Latest labor stats good or bad?

Is there anything good to say about yesterday's report from the Bureau of Labor Statistics that the U.S. unemployment rate jumped up to 6.1% while seasonally adjusted nonfarm payrolls declined by another 84,000 jobs?

That's the subject of Jim Hamilton's post over on Econbrowser in which he says the economy is now in recession. I'm hesitant to do the same just yet, given my recent concerns with the way we tend to interpret the BLS data and the rising unemployment of unskilled workers due to the recent minimum wage increase. But nonetheless, it is another indicator that conditions are not rosy.

Another unsettling report came just last week, when the Census Bureau released its annual study of household incomes, poverty and health insurance -- often called the nation's "economic report card." Its hard numbers seemed to confirm how many Americans feel. Sure, we're prosperous, but prosperity is fraying. Except for the rich, living standards are stagnant. Poverty is up; health insurance coverage is down. Naturally, both Barack Obama and John McCain seized upon the report to claim that their policies would restore progress.

Superficially, the conventional wisdom seems convincing. The Census Bureau found that median household income in 2007 was $50,233. Though up 1.3 percent from 2006, that was still less than the peak of $50,641 in 1999 (all figures are in inflation-adjusted 2007 dollars). Meanwhile, the share of people below the government's poverty line -- about $21,000 for a family of four -- was 12.5 percent, up from 11.3 percent in 2000. Finally, the ranks of the uninsured have increased in six of the past eight years. They're now about 15 percent of the population. Case closed right? Not exactly.

A previous Mark Perry post pointed out one of the problems with historical median household income from the Census Bureau income data is that it doesn't adjust the declining household size over time.
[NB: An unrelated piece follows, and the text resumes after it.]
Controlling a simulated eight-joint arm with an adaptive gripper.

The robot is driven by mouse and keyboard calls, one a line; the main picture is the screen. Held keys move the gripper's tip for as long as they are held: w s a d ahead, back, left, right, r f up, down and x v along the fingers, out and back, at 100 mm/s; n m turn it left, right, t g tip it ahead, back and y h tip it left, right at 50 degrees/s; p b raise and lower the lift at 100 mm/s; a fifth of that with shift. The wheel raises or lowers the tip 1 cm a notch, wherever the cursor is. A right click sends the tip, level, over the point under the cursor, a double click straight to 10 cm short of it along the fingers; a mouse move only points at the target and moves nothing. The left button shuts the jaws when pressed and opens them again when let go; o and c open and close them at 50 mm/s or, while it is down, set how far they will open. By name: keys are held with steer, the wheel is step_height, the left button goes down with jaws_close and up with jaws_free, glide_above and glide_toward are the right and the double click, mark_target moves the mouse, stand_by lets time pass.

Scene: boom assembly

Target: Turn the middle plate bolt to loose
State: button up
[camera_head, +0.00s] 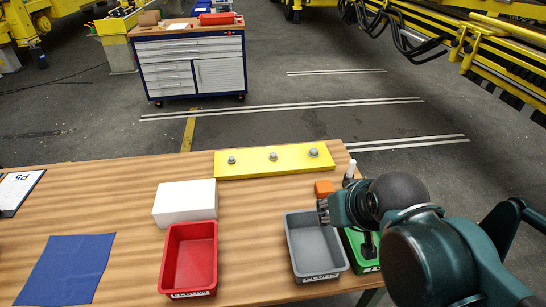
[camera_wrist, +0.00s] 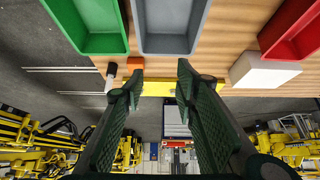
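The yellow plate (camera_head: 250,166) lies along the back edge of the wooden table with three grey bolts on top. The middle plate bolt (camera_head: 273,156) stands between the left bolt (camera_head: 232,160) and the right bolt (camera_head: 314,153). My gripper (camera_head: 323,211) is over the right part of the grey bin, in front of the plate and away from the bolts. In the wrist view my gripper (camera_wrist: 160,72) has its two fingers wide apart with nothing between them. Part of the yellow plate (camera_wrist: 158,87) shows beyond the fingertips; its bolts cannot be made out there.
A grey bin (camera_head: 291,241), a green bin (camera_head: 352,255) and a red bin (camera_head: 167,260) stand at the front. A white box (camera_head: 185,203), an orange block (camera_head: 323,187) and a white-and-black cylinder (camera_head: 350,170) are near the plate. A blue cloth (camera_head: 65,270) lies left.

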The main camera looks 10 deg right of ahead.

After adjusting for household size, real median income is at an all-time high.

Robert Samuelson points out three more problems with poverty and income data from the Census Bureau: (1) comparing real household income or poverty rates in 2007 to the year 2000 is unfair because 2000 was an artificially high benchmark because of the "tech bubble," (2) immigration distorts commonly cited statistics for both poverty and income, and (3) Census figures understate income gains by not counting fringe benefits.
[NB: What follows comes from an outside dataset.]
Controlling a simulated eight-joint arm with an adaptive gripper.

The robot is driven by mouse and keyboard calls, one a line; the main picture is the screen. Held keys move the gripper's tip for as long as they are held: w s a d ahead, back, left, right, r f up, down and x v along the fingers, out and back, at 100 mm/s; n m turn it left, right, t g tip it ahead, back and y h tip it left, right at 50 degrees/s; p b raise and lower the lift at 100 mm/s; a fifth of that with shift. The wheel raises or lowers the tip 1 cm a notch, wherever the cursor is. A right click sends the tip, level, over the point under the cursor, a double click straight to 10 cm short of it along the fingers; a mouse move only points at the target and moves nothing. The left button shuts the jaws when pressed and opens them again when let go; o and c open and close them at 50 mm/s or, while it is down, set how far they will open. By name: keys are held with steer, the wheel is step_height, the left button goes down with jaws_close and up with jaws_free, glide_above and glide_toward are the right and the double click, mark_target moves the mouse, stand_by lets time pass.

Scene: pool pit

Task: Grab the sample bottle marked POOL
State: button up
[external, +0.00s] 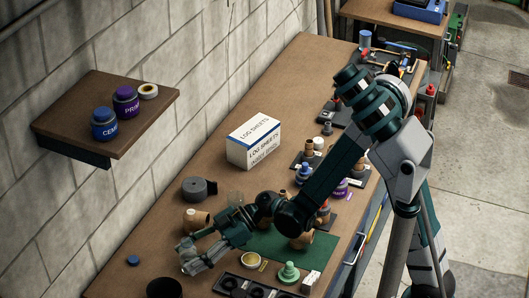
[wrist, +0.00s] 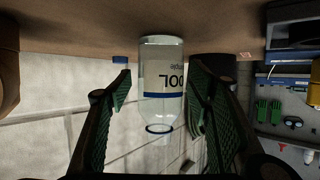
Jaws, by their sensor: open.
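The sample bottle (wrist: 162,85) is clear, with a white label and a blue line. The picture is inverted in the wrist view, and the label shows "OOL" and "sample" upside down, with its first letter out of sight. The bottle stands on the bench between the two fingers of my gripper (wrist: 160,95). The gripper is open, with a gap visible on the left; contact on the right is unclear. In the external view my gripper (external: 190,256) is low over the bench's near left part. I cannot clearly pick out the bottle there.
A tan pipe fitting (external: 195,220), a blue cap (external: 133,260) and a black cup (external: 164,289) surround the gripper. A yellow-topped tin (external: 250,260) and a green stepped piece (external: 288,273) are to its right. A log sheets box (external: 253,141) stands farther back. The wall runs along the left.

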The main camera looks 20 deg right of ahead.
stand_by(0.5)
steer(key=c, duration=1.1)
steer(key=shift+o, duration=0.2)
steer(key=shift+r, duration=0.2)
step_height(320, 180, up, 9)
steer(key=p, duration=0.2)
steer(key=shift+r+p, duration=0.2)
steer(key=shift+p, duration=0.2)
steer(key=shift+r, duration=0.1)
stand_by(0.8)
Greg Mankiw cites yet another problem with Census income data, citing the NY Times, which reported that "The current poverty measure only counts cash as income, and doesn't include government assistance like food stamps, housing subsidies and tax credits. Such aid has been devised to help support the poor, but its impact is not calculated by the current measure."

There you have it -- a mixed bag of apples and oranges. "Lies, darn lies, and statistics" as the old saying goes. What's the bottom line? Whether you call it a recession or not, times are tough; not all over and not to the same extent, but we have more work ahead of us to weather this storm. We have serious problems and its going to take some serious people to lead us through them.

But regardless of who is in national leadership positions, Green Industry businesses must be proactive about conserving cash and emphasizing perceived value in the minds of customers. We must make our products and services more inelastic among our consumers or we will fall the way of other luxury goods in tight times.